You know sometimes you can just feel another world at the same time, maybe it is some higher self or just being more connected," asks Athens, GA-based THAYER SARRANO rhetorically about the inspiration for her new album Wings Alleluia which is set for release on March 29, 2019 via The Guildwater Group. Deeply poetic and musically pastoral, her fourth album is an exploration of textures and melodies reinforcing the title that Americana UK bestowed upon her as "The New Queen of Shoegaze."
"Grace Goes On" opens with an odd reverb-heavy twinkling instrument that sounds almost celestial before launching into a rhythm-heavy pop track. "That instrument is a Chimeatron," she laughs. "It was in a room at [Let's Active founder] Mitch Easter's studio, The Fidelitorium, where Drew Vandenberg (who also engineered 2012's Lift Your Eyes to the Hills) and I made the record. It's this little old, beautiful tiny thing. I think there are hammers inside that hit bells and it has a tube amp in it."
The song itself is about cycles and how life tends to repeat itself. "I had the groove for a while and knew its meaning had something to do with circles and cycles, because that was the feeling the riff was showing me," she explains. "It made me wonder if I am ever learning or making progress when you feel like any moment you are right back where you started, just like in a video game where you have to repeat levels to move ahead."
The follow-up to 2015's Shaky, Wings Alleluia displays the layered tapestry she musically weaves that Huffington Post called "a Southern-psych dreamland, bottling up ghosts and bringing them to life through her ethereal hymns." From the moody opening track "O My Soul" that tickles the lower registers while Thayer's otherworldly vocals soars above, to the guitar-led meditation "These Arms" which traipses over a backwoods-ian twang, to the dramatic "White Shores", the album exists on an almost transcendental level, a mindset that she subscribes to. Thayer explains, "I'll be dealing with whatever is happening in front of me or the emotion of a beautiful or terrible situation, and the lyrics that I'll get for some reason usually tend to come more from the abstract higher place because it provides more clarity."

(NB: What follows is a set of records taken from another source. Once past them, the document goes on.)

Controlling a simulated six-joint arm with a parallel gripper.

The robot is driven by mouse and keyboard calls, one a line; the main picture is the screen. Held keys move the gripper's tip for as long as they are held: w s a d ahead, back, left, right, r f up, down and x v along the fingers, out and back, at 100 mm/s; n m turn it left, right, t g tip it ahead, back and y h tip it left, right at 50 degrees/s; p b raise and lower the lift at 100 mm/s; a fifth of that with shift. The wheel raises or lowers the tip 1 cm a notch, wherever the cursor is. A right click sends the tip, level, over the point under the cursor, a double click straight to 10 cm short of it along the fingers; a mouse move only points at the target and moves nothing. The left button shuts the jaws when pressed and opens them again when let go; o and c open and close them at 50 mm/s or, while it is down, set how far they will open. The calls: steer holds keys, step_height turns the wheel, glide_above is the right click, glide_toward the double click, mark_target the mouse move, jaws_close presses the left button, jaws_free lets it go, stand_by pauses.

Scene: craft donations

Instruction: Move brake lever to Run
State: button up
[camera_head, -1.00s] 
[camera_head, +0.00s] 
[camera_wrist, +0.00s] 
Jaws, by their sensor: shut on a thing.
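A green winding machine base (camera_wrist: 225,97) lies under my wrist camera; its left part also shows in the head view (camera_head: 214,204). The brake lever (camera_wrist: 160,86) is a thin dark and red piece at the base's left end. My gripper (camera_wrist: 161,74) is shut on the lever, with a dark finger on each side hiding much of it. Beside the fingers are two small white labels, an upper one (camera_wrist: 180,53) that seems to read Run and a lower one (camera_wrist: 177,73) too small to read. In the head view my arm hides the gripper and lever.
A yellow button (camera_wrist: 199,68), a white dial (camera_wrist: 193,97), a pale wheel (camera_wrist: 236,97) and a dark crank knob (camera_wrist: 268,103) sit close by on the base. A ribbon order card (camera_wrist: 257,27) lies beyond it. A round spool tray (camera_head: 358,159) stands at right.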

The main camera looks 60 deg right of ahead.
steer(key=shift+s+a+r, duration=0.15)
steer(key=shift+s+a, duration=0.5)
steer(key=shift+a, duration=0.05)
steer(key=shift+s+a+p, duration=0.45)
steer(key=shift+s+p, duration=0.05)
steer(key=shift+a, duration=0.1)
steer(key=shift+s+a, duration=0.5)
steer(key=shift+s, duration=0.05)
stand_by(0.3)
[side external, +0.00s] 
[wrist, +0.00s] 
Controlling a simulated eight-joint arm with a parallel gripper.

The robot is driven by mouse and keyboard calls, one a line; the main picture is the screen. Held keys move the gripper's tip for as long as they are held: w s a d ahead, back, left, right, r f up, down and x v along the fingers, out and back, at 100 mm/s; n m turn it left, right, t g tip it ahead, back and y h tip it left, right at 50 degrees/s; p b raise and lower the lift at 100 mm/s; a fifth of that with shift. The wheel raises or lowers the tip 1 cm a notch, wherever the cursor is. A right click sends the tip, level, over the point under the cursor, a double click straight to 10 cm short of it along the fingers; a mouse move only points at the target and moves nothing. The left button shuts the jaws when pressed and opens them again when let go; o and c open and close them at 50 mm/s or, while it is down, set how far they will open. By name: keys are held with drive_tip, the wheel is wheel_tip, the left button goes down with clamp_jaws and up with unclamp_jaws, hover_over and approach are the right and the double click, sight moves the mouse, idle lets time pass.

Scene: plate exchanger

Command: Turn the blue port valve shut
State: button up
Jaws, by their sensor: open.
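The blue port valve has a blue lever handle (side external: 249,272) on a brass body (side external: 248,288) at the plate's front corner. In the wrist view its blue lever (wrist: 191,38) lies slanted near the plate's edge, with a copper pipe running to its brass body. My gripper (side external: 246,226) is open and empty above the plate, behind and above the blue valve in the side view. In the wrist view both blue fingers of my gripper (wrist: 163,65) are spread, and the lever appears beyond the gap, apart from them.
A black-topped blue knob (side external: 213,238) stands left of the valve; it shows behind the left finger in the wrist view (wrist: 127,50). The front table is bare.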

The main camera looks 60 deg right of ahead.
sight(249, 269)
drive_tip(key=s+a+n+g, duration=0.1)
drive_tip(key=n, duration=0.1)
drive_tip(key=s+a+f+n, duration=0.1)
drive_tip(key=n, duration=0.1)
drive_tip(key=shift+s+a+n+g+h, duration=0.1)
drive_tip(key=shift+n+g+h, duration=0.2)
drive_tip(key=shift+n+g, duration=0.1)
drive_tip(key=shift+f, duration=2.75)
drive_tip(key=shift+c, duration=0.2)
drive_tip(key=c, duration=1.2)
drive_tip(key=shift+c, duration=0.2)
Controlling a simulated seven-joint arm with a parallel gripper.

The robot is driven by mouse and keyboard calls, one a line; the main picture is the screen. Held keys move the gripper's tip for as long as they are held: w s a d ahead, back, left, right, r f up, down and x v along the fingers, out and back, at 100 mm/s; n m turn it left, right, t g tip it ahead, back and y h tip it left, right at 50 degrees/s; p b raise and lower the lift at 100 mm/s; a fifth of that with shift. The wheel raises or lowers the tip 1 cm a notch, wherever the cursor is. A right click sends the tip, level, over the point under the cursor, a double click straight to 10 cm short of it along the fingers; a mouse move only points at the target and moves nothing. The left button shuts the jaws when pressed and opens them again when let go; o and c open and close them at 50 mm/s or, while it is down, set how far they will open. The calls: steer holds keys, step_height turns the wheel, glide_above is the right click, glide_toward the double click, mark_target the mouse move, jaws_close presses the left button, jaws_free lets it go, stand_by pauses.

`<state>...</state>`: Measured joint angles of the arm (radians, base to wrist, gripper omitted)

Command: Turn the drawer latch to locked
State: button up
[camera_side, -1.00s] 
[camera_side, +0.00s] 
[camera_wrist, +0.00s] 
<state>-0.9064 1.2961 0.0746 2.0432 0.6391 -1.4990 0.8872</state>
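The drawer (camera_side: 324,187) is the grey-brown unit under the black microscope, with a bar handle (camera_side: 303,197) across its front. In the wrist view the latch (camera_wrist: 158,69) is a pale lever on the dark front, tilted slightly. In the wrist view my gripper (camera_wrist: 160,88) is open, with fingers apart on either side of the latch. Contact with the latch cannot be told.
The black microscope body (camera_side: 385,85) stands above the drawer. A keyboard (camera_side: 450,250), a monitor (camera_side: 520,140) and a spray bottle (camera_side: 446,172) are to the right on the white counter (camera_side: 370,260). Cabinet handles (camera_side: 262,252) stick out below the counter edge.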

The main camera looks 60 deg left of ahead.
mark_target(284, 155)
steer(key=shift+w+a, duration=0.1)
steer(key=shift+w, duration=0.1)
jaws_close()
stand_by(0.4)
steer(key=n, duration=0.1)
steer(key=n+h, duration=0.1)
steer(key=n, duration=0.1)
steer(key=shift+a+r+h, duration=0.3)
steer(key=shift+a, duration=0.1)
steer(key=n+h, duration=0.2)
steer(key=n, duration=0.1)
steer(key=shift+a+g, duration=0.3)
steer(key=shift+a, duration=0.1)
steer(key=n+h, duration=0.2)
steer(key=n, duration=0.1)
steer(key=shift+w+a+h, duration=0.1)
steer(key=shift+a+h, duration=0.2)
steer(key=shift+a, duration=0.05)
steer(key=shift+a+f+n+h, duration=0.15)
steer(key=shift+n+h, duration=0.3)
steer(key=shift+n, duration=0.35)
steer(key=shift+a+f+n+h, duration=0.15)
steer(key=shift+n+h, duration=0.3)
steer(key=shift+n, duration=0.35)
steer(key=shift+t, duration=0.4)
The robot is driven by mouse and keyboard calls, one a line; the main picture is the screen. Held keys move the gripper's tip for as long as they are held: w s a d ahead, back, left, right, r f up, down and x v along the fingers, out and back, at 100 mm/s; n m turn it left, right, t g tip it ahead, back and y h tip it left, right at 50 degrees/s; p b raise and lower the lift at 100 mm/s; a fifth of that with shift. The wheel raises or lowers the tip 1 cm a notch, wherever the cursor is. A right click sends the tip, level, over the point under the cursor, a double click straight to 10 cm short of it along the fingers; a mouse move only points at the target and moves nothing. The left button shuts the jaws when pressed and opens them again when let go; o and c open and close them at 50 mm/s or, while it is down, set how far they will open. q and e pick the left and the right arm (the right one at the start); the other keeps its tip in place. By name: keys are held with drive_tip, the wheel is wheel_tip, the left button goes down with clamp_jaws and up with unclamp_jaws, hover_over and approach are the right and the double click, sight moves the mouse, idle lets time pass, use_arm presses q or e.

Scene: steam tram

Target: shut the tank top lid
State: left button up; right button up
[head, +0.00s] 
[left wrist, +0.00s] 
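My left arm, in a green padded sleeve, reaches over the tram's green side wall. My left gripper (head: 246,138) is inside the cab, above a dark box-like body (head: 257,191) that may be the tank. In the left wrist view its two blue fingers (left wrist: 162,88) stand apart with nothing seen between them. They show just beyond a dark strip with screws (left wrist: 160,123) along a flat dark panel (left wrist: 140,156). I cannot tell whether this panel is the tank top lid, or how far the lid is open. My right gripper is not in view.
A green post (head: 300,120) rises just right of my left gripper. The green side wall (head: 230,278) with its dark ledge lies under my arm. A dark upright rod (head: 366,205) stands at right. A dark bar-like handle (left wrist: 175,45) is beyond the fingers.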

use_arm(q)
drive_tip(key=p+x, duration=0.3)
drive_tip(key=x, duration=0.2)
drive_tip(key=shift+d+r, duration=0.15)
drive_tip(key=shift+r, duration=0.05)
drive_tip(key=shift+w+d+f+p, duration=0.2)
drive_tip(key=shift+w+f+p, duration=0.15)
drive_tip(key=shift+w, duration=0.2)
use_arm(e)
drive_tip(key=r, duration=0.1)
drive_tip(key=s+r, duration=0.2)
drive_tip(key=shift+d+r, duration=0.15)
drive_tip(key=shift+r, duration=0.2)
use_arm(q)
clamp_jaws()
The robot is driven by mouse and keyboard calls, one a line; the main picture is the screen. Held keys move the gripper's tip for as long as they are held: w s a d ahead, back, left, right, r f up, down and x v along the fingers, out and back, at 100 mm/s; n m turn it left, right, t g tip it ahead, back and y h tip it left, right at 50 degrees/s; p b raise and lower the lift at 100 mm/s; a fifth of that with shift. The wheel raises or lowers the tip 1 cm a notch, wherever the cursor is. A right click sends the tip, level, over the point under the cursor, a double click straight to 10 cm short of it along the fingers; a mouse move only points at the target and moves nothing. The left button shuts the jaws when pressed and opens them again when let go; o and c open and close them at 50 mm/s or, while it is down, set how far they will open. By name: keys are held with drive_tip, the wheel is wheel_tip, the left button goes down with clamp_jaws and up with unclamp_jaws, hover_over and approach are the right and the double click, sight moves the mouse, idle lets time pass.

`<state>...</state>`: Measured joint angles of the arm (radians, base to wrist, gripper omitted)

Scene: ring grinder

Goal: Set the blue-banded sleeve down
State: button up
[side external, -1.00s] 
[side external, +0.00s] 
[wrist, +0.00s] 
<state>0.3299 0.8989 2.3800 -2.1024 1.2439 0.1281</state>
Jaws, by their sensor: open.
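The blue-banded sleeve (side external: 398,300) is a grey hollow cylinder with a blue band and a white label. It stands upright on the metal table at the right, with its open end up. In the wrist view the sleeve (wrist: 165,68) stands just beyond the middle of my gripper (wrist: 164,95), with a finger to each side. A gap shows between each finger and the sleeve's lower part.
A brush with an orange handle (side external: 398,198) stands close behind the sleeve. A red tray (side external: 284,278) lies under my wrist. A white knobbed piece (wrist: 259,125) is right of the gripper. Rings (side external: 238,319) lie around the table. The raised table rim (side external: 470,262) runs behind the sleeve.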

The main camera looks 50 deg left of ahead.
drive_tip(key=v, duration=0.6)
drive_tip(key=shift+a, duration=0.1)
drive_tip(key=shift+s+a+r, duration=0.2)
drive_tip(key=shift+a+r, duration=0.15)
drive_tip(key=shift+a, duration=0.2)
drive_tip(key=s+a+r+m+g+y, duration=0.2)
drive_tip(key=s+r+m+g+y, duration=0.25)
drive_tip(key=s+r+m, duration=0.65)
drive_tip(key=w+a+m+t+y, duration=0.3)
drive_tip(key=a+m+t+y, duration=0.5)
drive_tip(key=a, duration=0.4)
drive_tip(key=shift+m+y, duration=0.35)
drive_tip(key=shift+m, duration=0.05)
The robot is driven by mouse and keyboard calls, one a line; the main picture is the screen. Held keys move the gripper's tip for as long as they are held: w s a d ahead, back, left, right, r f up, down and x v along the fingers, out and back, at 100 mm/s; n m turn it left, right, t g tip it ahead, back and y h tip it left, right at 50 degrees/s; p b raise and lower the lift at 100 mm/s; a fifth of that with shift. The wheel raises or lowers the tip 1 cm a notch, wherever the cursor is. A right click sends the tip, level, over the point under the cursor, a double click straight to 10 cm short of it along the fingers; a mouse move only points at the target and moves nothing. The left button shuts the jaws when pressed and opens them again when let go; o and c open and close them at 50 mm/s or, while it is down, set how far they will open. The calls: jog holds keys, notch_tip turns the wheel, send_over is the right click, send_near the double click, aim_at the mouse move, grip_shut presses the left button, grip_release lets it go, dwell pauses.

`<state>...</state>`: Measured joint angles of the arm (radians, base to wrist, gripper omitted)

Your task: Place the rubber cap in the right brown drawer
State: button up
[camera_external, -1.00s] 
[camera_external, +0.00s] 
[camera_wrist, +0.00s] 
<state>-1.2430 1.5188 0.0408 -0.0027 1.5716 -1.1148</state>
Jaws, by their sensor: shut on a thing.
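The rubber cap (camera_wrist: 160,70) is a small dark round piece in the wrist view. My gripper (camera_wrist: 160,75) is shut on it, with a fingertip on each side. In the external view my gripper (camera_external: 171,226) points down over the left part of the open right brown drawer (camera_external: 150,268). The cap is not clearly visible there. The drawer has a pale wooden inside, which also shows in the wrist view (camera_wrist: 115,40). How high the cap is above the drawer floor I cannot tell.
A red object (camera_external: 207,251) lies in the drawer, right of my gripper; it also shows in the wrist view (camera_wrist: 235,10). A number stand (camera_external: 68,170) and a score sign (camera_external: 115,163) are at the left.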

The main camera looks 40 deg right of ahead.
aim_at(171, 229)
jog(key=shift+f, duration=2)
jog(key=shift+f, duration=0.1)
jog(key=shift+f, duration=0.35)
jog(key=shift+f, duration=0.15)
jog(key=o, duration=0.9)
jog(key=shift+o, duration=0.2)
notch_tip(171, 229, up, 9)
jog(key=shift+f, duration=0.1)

A multi-instrumentalist - she is a classically-trained pianist and also plays pedal steel guitar, oboe, and percussion, Thayer has been composing instrumentals since she was a child while also feeding her visual creative outlet through paintings, drawings and sculpture. Uniquely finding lyrical inspirations from her own artwork, it allows her to tap into her emotions and internal dialogue better than writing a linear storyline. "I have always done a lot of paintings and drawings - sometimes little sculptures - that help me translate something," she explains. "For this album, there were a lot of fragments of drawings that would help me create a lyric, so my sketchbook is filled with drawings that inspired lyrics throughout the album."
Since 2009, she has released three LPs and toured heavily, headlining tours in the US and Europe, as well as supporting Drive-By Truckers, Television, Robyn Hitchcock, Camper Van Beethoven, Cracker, Nicole Atkins, The Whigs, she has also been a featured guest vocalist at a Big Star's Third show in Athens amongst other things. In the studio, she has shared songwriter in the rounds with Patterson Hood (DBTs), Mike Mills (R.E.M.), Dave Marr (Star-Room Boys) and others. Her songs have been featured on network television, in the Netherlands' Groninger Museum, and she won the Flagpole Music Award for Music Video of the Year (2016) for "Shaky." Last October, she released a 7 inch with a book of drawings for the stand alone track, "I Will Never Be Used to Your Beauty," with a cover of Leonard Cohen's "If It Be Your Will" as its b-side, featuring producer and artist Andy Lemaster.
Her new LP will be released on March 29, 2019 and features the Athens Cowboy Choir, T. Hardy Morris, Justin Collins, Parker Gispert, Billy Bennet, and more on backing vocals.